◆ DATA LISTING
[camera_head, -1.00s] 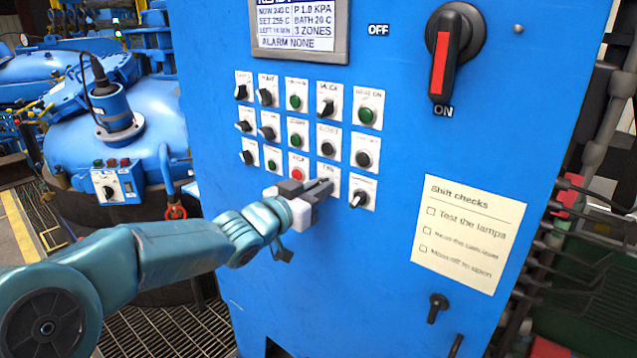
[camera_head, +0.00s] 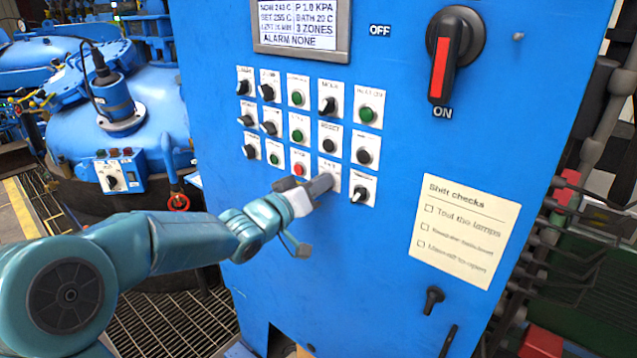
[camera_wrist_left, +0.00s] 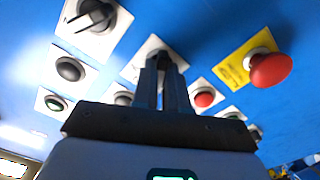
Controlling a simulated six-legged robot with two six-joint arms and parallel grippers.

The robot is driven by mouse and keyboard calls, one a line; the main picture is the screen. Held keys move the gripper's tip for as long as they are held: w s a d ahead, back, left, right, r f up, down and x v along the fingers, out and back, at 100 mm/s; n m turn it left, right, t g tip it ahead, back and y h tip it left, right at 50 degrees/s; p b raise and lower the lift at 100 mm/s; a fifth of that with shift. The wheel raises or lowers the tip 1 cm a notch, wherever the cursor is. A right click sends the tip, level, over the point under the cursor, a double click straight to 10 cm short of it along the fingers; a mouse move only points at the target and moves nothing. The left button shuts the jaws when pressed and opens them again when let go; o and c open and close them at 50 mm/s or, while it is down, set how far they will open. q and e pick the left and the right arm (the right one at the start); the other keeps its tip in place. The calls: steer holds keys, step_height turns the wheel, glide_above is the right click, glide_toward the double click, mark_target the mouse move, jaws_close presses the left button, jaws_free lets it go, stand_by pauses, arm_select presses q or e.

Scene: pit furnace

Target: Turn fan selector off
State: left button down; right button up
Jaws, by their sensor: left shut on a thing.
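The fan selector is a small dark knob on a white label plate (camera_head: 330,168) in the bottom row of the blue cabinet's controls. The label's lettering is blurred but seems to read FAN. My left gripper (camera_head: 324,183) is at this plate, with its fingers covering the knob. In the left wrist view, the fingers (camera_wrist_left: 165,85) are close together on the dark knob (camera_wrist_left: 159,58), in front of its white plate. The knob's pointing direction is hidden by the fingers. My right gripper is not in view.
Neighbouring controls sit close around: a red button (camera_head: 299,170), a black selector (camera_head: 360,194) and a black button (camera_head: 329,145). The left wrist view shows a red mushroom button (camera_wrist_left: 270,68) on yellow. A large red-and-black switch (camera_head: 440,65) is higher up.

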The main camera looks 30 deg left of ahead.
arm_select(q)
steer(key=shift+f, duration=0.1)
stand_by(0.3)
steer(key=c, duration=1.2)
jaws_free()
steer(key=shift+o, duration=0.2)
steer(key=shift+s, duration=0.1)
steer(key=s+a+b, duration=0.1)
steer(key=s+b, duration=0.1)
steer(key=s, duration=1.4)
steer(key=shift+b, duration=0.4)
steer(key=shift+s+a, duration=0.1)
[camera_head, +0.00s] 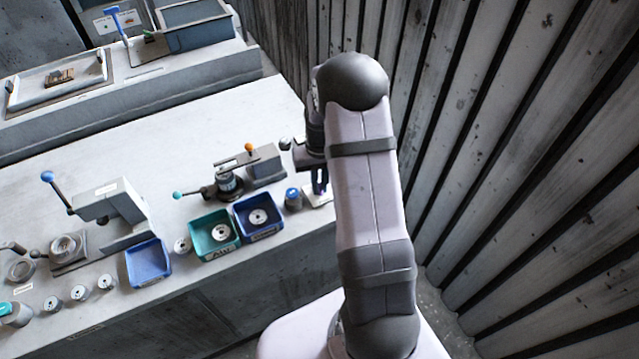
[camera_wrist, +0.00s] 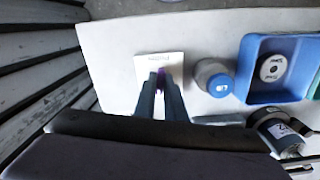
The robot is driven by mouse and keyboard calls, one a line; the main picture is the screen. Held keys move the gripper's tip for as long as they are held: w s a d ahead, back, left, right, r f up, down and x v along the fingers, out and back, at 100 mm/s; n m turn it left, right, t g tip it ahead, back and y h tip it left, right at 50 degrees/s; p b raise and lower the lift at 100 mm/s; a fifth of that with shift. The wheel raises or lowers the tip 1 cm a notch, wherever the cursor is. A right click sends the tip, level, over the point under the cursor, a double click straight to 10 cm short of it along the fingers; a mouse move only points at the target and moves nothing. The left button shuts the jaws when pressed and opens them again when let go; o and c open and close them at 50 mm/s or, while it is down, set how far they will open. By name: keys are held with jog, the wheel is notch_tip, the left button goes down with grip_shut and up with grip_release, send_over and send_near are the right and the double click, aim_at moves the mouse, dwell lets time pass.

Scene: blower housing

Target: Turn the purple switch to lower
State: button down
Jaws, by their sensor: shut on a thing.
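The purple switch (camera_wrist: 160,74) shows as a small purple piece between my fingertips in the wrist view. It stands on a white plate (camera_wrist: 153,62) with small lettering along its far edge. My gripper (camera_wrist: 160,84) is shut on the switch, with its two dark fingers close together over the plate. Most of the switch is hidden by the fingers, so its exact angle cannot be told. In the head view my gripper (camera_head: 319,188) reaches down to the white plate (camera_head: 318,198) at the bench's right end, partly behind my arm.
A blue-capped cylinder (camera_head: 293,198) stands just beside the plate. A dark blue bin (camera_head: 240,213) and a teal bin (camera_head: 196,236) hold round parts. A grey machine with an orange knob (camera_head: 249,147) is behind them. A slatted wall (camera_head: 500,130) is close on the right.

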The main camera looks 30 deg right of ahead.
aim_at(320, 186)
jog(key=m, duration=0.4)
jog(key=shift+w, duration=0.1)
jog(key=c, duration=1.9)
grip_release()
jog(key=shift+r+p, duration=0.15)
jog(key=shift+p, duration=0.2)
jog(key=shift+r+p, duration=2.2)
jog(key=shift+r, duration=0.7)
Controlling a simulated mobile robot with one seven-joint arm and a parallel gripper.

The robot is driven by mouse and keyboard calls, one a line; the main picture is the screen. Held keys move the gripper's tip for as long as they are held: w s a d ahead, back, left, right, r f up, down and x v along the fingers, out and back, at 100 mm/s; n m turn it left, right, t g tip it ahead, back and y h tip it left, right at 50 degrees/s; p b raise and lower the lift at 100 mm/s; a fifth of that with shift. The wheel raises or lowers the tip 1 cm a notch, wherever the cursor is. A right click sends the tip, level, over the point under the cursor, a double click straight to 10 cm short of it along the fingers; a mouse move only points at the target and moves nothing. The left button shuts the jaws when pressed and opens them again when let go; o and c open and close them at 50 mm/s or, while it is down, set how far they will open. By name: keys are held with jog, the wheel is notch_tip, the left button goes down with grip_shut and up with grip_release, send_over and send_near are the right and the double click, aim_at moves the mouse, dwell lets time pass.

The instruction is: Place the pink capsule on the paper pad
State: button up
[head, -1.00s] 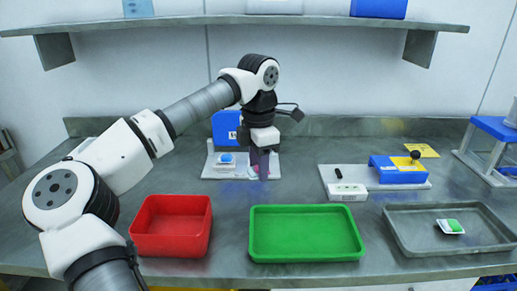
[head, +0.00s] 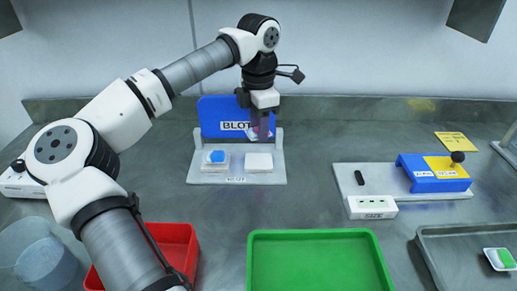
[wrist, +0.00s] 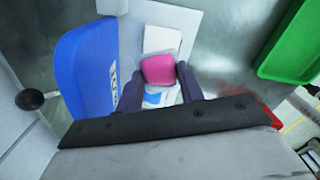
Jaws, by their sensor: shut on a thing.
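The pink capsule (wrist: 159,69) is between the two dark fingers of my gripper (wrist: 158,88) in the wrist view. In the head view my gripper (head: 262,136) is shut on it, pointing down above the blotting stand; the fingers mostly hide the capsule there. The white paper pad (head: 258,162) lies bare on the right of the stand's base, below the fingertips and apart from them. It also shows in the wrist view (wrist: 163,39), just beyond the capsule.
A blue BLOT panel (head: 222,117) stands behind the pad. A second white block with a blue piece (head: 216,157) sits left of the pad. A green tray (head: 318,262) and red tray (head: 178,245) are in front. A blue fixture (head: 432,173) stands right.

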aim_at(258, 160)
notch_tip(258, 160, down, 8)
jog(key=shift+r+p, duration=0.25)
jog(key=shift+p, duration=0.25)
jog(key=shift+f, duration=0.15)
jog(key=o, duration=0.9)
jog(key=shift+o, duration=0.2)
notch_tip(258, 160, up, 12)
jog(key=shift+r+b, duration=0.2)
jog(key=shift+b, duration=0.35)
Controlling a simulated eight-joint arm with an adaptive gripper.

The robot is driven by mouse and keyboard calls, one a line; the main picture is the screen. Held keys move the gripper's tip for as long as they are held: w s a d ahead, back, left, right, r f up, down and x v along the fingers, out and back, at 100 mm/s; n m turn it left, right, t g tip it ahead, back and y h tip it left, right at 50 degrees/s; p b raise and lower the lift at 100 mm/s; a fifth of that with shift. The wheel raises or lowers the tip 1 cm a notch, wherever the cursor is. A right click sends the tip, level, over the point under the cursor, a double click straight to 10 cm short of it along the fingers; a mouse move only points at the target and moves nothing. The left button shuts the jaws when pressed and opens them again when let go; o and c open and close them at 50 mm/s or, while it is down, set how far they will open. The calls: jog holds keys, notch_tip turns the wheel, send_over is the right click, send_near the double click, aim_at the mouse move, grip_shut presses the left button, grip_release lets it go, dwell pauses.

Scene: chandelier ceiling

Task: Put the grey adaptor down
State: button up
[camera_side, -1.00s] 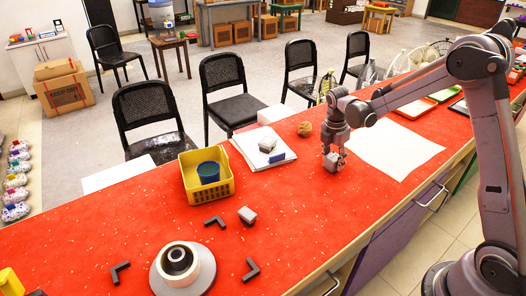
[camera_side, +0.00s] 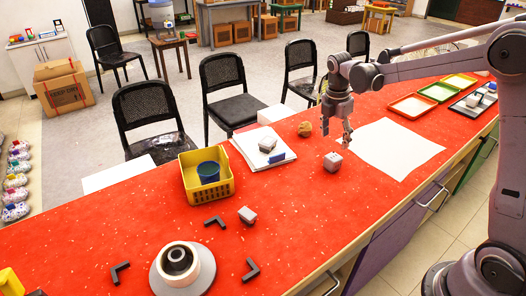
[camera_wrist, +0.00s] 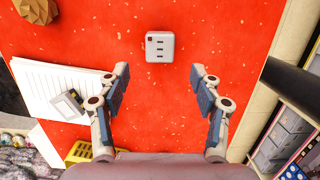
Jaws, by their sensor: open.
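The grey adaptor (camera_side: 333,161), a small pale cube with dark slots, sits on the red tabletop (camera_side: 290,205). It also shows in the wrist view (camera_wrist: 160,46), top centre, with a dark reddish mark at one corner. My gripper (camera_side: 337,132) is above the adaptor, apart from it. In the wrist view my gripper (camera_wrist: 160,85) has its two fingers spread wide with nothing between them, and the adaptor lies beyond the fingertips.
A white sheet (camera_side: 395,145) lies right of the adaptor. A notepad (camera_side: 248,153) with a grey block (camera_side: 267,144), a brown lump (camera_side: 304,129) and a yellow basket (camera_side: 226,188) lie left. Another grey block (camera_side: 247,215) is nearer the front. Trays (camera_side: 412,106) stand far right.

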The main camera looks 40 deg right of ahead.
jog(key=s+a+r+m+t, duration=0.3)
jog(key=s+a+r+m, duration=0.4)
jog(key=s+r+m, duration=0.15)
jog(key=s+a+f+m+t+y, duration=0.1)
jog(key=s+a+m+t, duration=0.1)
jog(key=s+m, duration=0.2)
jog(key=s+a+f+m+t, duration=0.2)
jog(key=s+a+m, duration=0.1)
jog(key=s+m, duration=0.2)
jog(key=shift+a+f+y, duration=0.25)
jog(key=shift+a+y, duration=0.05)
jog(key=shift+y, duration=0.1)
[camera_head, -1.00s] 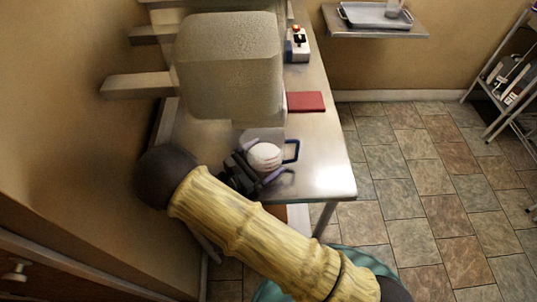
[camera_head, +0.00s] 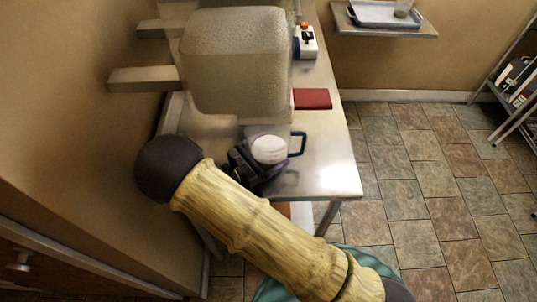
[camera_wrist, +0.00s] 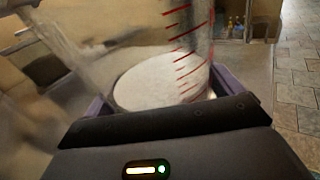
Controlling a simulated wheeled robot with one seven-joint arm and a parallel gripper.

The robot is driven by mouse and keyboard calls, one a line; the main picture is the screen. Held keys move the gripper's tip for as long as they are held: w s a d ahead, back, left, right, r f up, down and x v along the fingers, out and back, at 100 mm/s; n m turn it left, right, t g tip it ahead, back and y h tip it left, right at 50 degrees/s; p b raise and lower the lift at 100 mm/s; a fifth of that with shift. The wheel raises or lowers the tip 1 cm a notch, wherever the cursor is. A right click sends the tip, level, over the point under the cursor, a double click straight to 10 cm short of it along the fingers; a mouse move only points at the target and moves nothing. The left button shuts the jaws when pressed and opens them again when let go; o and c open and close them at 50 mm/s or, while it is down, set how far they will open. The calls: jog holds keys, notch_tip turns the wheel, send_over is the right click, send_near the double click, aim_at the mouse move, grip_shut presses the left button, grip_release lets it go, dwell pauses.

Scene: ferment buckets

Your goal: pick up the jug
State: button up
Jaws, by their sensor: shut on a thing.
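The jug (camera_head: 269,149) is clear, with white contents and a blue handle (camera_head: 299,144) on its right side. It is at the near end of the steel table. In the wrist view its clear wall with red measuring marks (camera_wrist: 188,45) rises between the fingers, and the white contents (camera_wrist: 158,80) show low inside. My gripper (camera_head: 262,160) is shut on the jug, with a purple finger on each side of it; it also shows in the wrist view (camera_wrist: 160,98). The jug looks upright. Its base is hidden, so I cannot tell whether it touches the table.
A large pale translucent container (camera_head: 236,62) stands close behind the jug. A red flat block (camera_head: 312,98) and a small white device (camera_head: 306,42) lie farther back on the steel table (camera_head: 328,150). A wall shelf (camera_head: 385,30) holds a tray.

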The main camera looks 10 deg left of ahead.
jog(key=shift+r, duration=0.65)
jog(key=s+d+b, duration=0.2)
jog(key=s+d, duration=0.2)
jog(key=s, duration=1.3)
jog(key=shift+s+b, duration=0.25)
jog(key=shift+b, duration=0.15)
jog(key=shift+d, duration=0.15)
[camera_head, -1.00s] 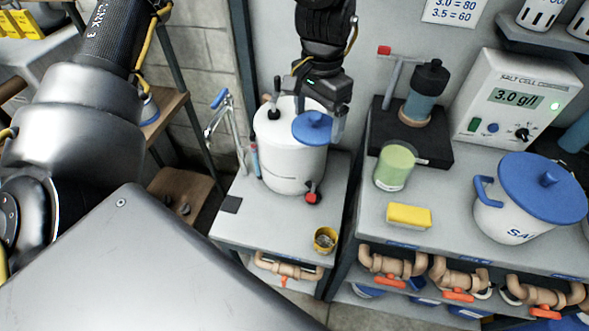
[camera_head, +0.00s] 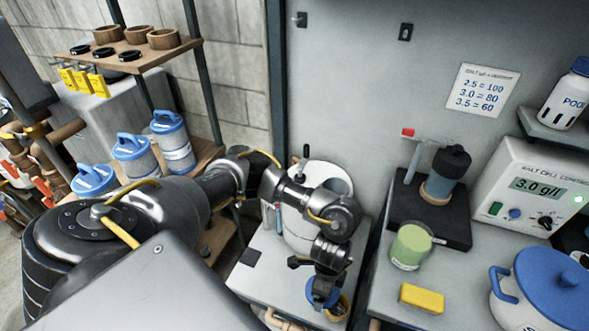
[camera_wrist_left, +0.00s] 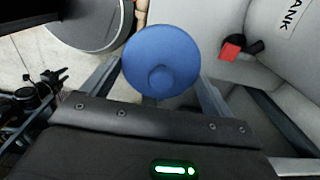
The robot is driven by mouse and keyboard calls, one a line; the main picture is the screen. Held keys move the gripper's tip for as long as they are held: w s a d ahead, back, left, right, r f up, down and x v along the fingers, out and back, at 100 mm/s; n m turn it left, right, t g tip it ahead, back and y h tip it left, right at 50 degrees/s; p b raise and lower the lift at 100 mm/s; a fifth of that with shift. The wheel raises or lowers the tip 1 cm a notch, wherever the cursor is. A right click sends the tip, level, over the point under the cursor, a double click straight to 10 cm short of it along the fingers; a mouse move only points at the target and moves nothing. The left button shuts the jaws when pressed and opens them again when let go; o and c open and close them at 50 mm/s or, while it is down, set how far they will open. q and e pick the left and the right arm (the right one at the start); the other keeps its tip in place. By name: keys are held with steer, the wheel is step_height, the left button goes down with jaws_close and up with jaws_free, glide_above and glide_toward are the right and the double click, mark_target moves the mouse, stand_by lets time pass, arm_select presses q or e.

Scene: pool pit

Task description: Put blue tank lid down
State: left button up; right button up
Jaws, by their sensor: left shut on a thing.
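The round blue tank lid (camera_wrist_left: 158,52) with its central knob sits between the two fingers of my left gripper in the left wrist view. In the head view the lid (camera_head: 318,292) is partly hidden behind my left gripper (camera_head: 322,284), which is shut on it. It is near the front edge of the small grey bench, in front of the white tank (camera_head: 330,178). I cannot tell whether the lid touches the bench. The tank is partly covered by my left arm; its red tap (camera_wrist_left: 232,50) shows in the left wrist view. My right gripper is out of view.
A yellow cup (camera_head: 341,308) stands close beside the lid. A dark square pad (camera_head: 243,258) lies on the left of the bench. The right counter holds a green jar (camera_head: 410,246), a yellow sponge (camera_head: 422,298) and a blue-lidded salt pot (camera_head: 545,290).

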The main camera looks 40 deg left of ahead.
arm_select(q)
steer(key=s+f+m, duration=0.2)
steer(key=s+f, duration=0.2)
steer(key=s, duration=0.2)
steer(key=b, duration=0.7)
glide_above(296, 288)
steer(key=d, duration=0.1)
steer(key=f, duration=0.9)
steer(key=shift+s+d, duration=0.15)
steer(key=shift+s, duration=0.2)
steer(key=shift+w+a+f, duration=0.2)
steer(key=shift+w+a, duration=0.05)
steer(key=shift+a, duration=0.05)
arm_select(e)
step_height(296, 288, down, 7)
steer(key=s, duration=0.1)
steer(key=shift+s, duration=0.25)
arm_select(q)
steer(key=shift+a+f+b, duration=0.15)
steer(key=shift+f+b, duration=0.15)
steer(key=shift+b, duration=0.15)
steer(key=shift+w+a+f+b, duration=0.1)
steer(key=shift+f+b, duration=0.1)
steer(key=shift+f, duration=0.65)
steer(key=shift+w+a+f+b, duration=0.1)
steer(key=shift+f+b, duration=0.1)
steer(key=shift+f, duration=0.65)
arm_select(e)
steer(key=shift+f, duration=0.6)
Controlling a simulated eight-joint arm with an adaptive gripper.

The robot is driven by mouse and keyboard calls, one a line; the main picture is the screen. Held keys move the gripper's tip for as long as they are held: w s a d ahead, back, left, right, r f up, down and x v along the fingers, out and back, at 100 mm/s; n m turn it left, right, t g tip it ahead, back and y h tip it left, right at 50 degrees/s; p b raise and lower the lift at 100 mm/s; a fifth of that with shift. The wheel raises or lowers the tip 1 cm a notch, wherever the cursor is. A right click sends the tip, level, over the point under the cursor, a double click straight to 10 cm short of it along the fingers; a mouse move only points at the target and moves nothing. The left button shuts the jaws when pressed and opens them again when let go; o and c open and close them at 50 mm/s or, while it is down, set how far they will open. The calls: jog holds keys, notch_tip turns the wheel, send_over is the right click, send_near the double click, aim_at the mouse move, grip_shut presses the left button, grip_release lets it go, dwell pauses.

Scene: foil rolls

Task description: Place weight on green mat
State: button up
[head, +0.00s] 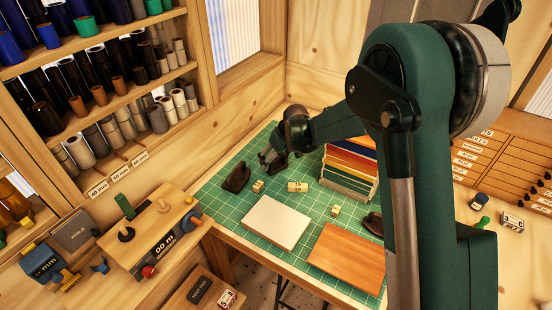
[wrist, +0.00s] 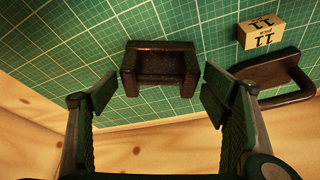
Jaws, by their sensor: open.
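The green mat (head: 230,221) is a gridded sheet on the table, and it fills the upper part of the wrist view (wrist: 60,45). My gripper (head: 272,158) is low over the mat's far left part. In the wrist view my gripper (wrist: 160,88) is open and empty, its fingers wide apart. A dark, notched block, possibly the weight (wrist: 160,68), shows on the mat ahead of and between the fingertips, apart from both. A dark piece with a looped handle (wrist: 285,82) is right of the right finger. A similar dark piece (head: 236,177) shows in the head view.
A small box marked 11 (wrist: 262,32) is near the looped piece. A white board (head: 275,222), a wooden board (head: 347,256), small blocks (head: 297,187) and a rack of coloured sheets (head: 347,172) occupy the mat. Another dark piece (head: 373,222) is at right. Wooden walls are close behind my gripper.

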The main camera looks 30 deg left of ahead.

◆ DIRECTIONS FOR THIS TASK
Only the lines from the top of the data through the line with "Controlling a simulated six-legged" should be quoted, exactly and with both ends kept; skip the pictures.

◆ RESPONSE FOR THIS EXERCISE
[camera_head, -1.00s] 
[camera_head, +0.00s] 
[camera_wrist_left, +0.00s] 
Controlling a simulated six-legged robot with two six-joint arms and parallel grippers.

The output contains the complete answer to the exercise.